▶ **Task data**
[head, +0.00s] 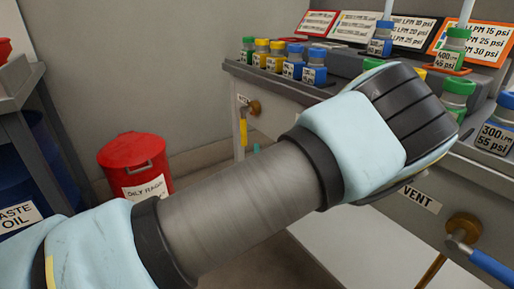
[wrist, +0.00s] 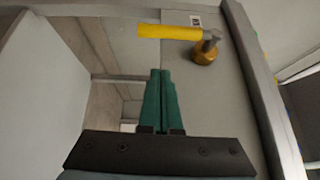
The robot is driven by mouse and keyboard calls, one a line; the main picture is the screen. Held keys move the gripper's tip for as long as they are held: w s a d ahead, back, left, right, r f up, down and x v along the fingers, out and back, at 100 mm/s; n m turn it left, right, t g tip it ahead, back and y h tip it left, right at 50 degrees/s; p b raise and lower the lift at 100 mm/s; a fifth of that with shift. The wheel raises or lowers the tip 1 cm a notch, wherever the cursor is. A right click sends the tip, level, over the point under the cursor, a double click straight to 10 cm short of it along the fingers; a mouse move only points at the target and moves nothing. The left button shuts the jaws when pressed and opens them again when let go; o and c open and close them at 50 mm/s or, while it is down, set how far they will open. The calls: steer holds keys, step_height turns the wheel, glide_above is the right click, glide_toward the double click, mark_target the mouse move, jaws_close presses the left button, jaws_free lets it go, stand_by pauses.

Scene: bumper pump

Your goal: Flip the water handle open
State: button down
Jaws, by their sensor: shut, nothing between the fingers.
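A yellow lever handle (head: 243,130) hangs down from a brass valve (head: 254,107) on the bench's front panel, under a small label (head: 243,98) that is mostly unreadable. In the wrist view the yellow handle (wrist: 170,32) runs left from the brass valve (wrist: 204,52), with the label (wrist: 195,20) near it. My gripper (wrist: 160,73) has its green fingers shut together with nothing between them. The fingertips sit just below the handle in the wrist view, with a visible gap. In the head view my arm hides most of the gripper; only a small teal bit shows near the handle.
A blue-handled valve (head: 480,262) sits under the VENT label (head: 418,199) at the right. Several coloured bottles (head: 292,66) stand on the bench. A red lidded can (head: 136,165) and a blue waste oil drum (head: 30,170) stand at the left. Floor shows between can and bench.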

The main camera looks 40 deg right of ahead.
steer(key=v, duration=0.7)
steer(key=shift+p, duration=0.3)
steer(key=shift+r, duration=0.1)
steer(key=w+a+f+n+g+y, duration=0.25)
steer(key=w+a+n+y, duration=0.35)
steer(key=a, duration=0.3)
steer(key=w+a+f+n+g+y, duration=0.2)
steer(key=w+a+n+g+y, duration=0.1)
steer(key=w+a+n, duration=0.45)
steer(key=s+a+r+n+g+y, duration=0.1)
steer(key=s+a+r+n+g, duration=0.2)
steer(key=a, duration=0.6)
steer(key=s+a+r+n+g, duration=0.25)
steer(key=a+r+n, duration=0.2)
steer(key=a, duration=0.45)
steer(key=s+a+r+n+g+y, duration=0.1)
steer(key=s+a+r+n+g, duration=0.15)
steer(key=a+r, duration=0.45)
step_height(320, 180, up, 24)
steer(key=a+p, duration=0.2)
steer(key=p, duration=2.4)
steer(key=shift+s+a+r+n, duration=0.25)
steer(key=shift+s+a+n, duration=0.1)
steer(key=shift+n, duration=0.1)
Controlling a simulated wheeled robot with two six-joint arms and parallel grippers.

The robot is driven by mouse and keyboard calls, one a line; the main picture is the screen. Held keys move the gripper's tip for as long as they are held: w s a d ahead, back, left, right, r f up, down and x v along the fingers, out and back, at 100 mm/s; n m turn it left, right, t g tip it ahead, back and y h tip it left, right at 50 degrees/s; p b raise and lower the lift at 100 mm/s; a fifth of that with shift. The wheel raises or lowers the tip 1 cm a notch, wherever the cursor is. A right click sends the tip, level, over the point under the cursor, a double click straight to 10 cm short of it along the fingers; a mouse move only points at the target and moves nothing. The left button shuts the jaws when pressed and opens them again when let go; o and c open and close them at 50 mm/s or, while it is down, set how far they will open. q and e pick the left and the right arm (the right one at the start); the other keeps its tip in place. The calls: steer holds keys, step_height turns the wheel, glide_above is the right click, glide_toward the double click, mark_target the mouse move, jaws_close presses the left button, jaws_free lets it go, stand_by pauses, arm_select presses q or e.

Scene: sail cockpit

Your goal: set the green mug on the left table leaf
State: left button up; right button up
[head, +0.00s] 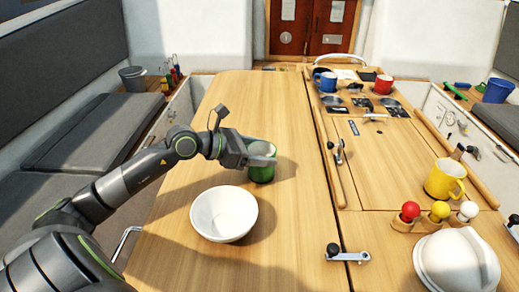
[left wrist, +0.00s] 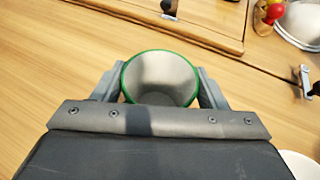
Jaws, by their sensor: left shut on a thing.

▶ **Stated goal**
Select and copy every line of the listing with the word "Scene".

▶ **Task answer**
Scene: bumper pump
Scene: sail cockpit

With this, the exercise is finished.